** start **
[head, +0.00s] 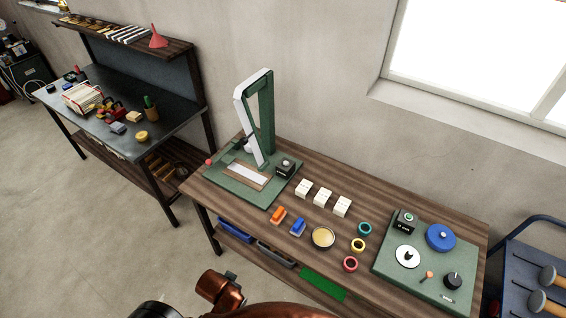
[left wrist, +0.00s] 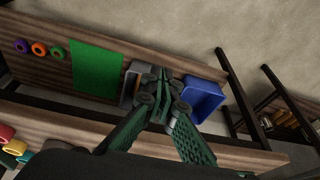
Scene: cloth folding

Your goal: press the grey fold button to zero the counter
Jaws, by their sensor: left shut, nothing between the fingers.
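A small dark box with a pale label and a grey round top (head: 285,166) stands on the right part of the green fold stand's base (head: 262,199); it looks like the grey button. A second dark box with a small display and a greenish round top (head: 404,222) stands on the green panel at the right. I cannot read either face. My left gripper (left wrist: 158,82) shows in the left wrist view, shut and empty, in front of the table's front edge with the lower shelf behind it. Its fingers are not clear in the head view. My right gripper is in neither view.
The wooden table (head: 215,188) also holds white blocks (head: 323,197), orange and blue clips, a round dish (head: 322,238) and coloured rings (head: 358,245). The fold stand's tall arm (head: 266,110) rises behind its base. The lower shelf holds a blue bin (left wrist: 203,98) and green sheet (left wrist: 96,68).
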** end **
■ **Given exercise**: Copy the material above exactly and drop the pictures.

■ **Worked answer**:
[head, +0.00s] 
[left wrist, +0.00s] 
Scene: cloth folding

Your goal: press the grey fold button to zero the counter
Jaws, by their sensor: left shut, nothing between the fingers.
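A small dark box with a pale label and a grey round top (head: 285,166) stands on the right part of the green fold stand's base (head: 262,199); it looks like the grey button. A second dark box with a small display and a greenish round top (head: 404,222) stands on the green panel at the right. I cannot read either face. My left gripper (left wrist: 158,82) shows in the left wrist view, shut and empty, in front of the table's front edge with the lower shelf behind it. Its fingers are not clear in the head view. My right gripper is in neither view.
The wooden table (head: 215,188) also holds white blocks (head: 323,197), orange and blue clips, a round dish (head: 322,238) and coloured rings (head: 358,245). The fold stand's tall arm (head: 266,110) rises behind its base. The lower shelf holds a blue bin (left wrist: 203,98) and green sheet (left wrist: 96,68).

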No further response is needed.